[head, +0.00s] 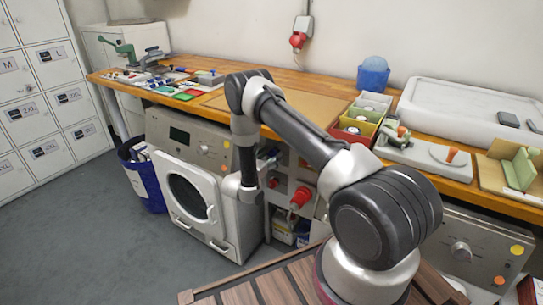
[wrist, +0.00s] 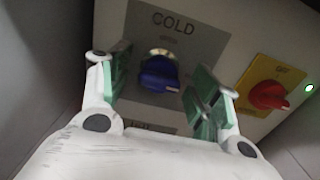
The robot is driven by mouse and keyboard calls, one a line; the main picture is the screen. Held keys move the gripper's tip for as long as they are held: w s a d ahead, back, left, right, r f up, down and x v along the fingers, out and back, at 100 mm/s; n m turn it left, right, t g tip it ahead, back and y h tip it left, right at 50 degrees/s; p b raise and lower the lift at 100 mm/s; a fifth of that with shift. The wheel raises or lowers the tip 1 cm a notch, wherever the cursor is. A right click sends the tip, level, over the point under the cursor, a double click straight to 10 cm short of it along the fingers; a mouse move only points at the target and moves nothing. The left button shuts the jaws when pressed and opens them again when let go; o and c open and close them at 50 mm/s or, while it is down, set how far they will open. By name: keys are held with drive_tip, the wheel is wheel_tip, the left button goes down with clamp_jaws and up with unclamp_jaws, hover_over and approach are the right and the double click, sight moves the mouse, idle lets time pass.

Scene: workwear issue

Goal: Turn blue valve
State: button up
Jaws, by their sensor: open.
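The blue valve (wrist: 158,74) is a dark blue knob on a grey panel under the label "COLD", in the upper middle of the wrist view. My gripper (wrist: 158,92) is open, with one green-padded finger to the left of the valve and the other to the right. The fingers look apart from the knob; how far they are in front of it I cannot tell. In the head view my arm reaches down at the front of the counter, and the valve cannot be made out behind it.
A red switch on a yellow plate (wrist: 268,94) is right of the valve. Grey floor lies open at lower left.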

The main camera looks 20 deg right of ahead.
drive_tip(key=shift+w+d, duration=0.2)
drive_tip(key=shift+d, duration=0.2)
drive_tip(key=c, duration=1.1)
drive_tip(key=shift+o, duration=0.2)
•••
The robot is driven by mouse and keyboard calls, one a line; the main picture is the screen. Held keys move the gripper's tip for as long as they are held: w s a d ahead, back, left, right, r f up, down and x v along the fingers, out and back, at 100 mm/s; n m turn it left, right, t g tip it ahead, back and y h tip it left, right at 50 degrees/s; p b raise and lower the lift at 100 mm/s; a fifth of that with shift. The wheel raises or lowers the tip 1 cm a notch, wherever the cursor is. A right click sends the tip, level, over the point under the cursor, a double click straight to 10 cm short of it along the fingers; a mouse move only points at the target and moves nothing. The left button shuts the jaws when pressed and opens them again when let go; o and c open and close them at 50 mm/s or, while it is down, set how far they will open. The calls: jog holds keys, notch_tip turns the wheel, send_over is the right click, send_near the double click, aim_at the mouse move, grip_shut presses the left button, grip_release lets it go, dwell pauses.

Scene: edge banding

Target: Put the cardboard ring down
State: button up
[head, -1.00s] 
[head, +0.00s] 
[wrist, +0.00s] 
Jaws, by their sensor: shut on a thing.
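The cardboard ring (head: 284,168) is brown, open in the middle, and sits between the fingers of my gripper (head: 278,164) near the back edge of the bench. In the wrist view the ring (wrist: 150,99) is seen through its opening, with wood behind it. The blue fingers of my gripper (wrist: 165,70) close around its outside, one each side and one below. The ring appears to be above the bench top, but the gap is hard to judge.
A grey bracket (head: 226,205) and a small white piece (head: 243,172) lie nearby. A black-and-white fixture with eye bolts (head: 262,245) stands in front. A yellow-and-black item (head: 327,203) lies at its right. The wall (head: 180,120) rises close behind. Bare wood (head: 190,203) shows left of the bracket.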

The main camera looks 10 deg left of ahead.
•••
### What you are asked to do
Using the material above, report each line where "Scene" occurs.

### Answer to this problem
Scene: workwear issue
Scene: edge banding

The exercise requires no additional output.